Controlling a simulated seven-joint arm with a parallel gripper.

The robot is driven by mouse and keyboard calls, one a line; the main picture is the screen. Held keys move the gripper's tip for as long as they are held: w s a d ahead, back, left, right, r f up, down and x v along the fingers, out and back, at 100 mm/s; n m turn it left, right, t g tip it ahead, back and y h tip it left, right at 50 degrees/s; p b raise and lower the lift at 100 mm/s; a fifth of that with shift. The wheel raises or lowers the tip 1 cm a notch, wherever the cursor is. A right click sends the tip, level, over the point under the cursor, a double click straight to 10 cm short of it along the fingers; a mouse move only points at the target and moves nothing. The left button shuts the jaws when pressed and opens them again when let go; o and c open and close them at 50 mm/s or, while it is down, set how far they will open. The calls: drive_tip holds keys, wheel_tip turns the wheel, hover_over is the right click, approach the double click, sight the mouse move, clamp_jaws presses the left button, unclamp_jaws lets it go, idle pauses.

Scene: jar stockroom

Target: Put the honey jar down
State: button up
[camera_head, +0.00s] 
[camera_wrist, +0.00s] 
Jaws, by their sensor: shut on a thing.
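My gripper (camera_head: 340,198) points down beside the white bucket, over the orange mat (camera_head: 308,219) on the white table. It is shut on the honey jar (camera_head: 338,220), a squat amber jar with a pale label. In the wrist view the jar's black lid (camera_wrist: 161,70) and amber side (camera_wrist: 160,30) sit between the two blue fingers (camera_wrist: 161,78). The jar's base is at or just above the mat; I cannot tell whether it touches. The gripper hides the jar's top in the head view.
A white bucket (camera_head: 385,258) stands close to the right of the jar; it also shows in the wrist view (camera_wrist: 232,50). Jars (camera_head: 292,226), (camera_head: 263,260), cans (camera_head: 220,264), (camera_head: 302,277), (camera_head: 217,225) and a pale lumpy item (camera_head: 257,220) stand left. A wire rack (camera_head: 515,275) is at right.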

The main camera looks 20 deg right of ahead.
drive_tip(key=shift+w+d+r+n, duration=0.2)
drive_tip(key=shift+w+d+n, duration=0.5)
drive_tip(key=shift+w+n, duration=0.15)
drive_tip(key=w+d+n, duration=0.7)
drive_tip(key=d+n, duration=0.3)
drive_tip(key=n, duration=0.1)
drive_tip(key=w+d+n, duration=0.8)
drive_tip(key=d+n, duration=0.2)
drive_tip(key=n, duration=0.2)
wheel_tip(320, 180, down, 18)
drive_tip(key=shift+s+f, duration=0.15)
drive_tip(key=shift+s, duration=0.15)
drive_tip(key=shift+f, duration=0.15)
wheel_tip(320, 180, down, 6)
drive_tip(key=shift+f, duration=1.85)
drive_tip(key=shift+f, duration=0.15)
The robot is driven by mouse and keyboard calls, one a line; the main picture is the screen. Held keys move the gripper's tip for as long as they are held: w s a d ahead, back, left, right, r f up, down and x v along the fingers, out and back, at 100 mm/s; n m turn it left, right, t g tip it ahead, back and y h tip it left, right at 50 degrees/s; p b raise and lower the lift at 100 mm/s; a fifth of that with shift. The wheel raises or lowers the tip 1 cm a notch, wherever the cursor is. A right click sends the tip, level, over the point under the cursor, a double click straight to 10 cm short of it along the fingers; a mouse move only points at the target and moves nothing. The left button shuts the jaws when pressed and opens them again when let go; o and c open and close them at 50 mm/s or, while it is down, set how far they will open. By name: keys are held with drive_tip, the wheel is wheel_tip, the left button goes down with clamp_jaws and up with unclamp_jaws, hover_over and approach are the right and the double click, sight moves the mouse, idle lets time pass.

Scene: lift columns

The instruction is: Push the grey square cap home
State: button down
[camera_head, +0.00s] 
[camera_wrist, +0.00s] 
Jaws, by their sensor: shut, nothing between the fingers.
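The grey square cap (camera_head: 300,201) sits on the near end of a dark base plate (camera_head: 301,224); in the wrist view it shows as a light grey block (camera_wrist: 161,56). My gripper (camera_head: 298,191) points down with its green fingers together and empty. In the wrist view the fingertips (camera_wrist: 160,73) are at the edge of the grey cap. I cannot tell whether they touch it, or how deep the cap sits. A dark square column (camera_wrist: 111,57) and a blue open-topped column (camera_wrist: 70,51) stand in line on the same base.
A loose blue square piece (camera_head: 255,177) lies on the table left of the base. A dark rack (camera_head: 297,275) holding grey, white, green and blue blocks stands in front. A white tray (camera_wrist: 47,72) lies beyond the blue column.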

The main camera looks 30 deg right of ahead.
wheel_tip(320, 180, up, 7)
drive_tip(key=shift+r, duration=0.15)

══════

_TASK DETAILS_
From the records above, extract every line exactly as it stands.

_WRITTEN RESPONSE_
Controlling a simulated seven-joint arm with a parallel gripper.

The robot is driven by mouse and keyboard calls, one a line; the main picture is the screen. Held keys move the gripper's tip for as long as they are held: w s a d ahead, back, left, right, r f up, down and x v along the fingers, out and back, at 100 mm/s; n m turn it left, right, t g tip it ahead, back and y h tip it left, right at 50 degrees/s; p b raise and lower the lift at 100 mm/s; a fifth of that with shift. The wheel raises or lowers the tip 1 cm a notch, wherever the cursor is. A right click sends the tip, level, over the point under the cursor, a double click straight to 10 cm short of it along the fingers; a mouse move only points at the target and moves nothing. The left button shuts the jaws when pressed and opens them again when let go; o and c open and close them at 50 mm/s or, while it is down, set how far they will open. The calls: drive_tip holds keys, wheel_tip turns the wheel, hover_over is the right click, approach the double click, sight the mouse move, clamp_jaws presses the left button, unclamp_jaws lets it go, idle pauses.

Scene: jar stockroom

Target: Put the honey jar down
State: button up
[camera_head, +0.00s] 
[camera_wrist, +0.00s] 
Jaws, by their sensor: shut on a thing.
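My gripper (camera_head: 340,198) points down beside the white bucket, over the orange mat (camera_head: 308,219) on the white table. It is shut on the honey jar (camera_head: 338,220), a squat amber jar with a pale label. In the wrist view the jar's black lid (camera_wrist: 161,70) and amber side (camera_wrist: 160,30) sit between the two blue fingers (camera_wrist: 161,78). The jar's base is at or just above the mat; I cannot tell whether it touches. The gripper hides the jar's top in the head view.
A white bucket (camera_head: 385,258) stands close to the right of the jar; it also shows in the wrist view (camera_wrist: 232,50). Jars (camera_head: 292,226), (camera_head: 263,260), cans (camera_head: 220,264), (camera_head: 302,277), (camera_head: 217,225) and a pale lumpy item (camera_head: 257,220) stand left. A wire rack (camera_head: 515,275) is at right.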

The main camera looks 20 deg right of ahead.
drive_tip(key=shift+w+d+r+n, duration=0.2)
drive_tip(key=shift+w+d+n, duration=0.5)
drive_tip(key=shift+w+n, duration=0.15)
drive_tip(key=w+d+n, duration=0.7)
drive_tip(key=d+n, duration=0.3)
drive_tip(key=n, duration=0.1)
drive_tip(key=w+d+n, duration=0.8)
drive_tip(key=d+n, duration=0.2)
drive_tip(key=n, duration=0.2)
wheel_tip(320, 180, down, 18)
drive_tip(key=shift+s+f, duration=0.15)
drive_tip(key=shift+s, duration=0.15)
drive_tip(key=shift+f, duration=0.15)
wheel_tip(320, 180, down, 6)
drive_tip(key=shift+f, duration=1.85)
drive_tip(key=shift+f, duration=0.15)
The robot is driven by mouse and keyboard calls, one a line; the main picture is the screen. Held keys move the gripper's tip for as long as they are held: w s a d ahead, back, left, right, r f up, down and x v along the fingers, out and back, at 100 mm/s; n m turn it left, right, t g tip it ahead, back and y h tip it left, right at 50 degrees/s; p b raise and lower the lift at 100 mm/s; a fifth of that with shift. The wheel raises or lowers the tip 1 cm a notch, wherever the cursor is. A right click sends the tip, level, over the point under the cursor, a double click straight to 10 cm short of it along the fingers; a mouse move only points at the target and moves nothing. The left button shuts the jaws when pressed and opens them again when let go; o and c open and close them at 50 mm/s or, while it is down, set how far they will open. By name: keys are held with drive_tip, the wheel is wheel_tip, the left button goes down with clamp_jaws and up with unclamp_jaws, hover_over and approach are the right and the double click, sight moves the mouse, idle lets time pass.

Scene: lift columns

The instruction is: Push the grey square cap home
State: button down
[camera_head, +0.00s] 
[camera_wrist, +0.00s] 
Jaws, by their sensor: shut, nothing between the fingers.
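The grey square cap (camera_head: 300,201) sits on the near end of a dark base plate (camera_head: 301,224); in the wrist view it shows as a light grey block (camera_wrist: 161,56). My gripper (camera_head: 298,191) points down with its green fingers together and empty. In the wrist view the fingertips (camera_wrist: 160,73) are at the edge of the grey cap. I cannot tell whether they touch it, or how deep the cap sits. A dark square column (camera_wrist: 111,57) and a blue open-topped column (camera_wrist: 70,51) stand in line on the same base.
A loose blue square piece (camera_head: 255,177) lies on the table left of the base. A dark rack (camera_head: 297,275) holding grey, white, green and blue blocks stands in front. A white tray (camera_wrist: 47,72) lies beyond the blue column.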

The main camera looks 30 deg right of ahead.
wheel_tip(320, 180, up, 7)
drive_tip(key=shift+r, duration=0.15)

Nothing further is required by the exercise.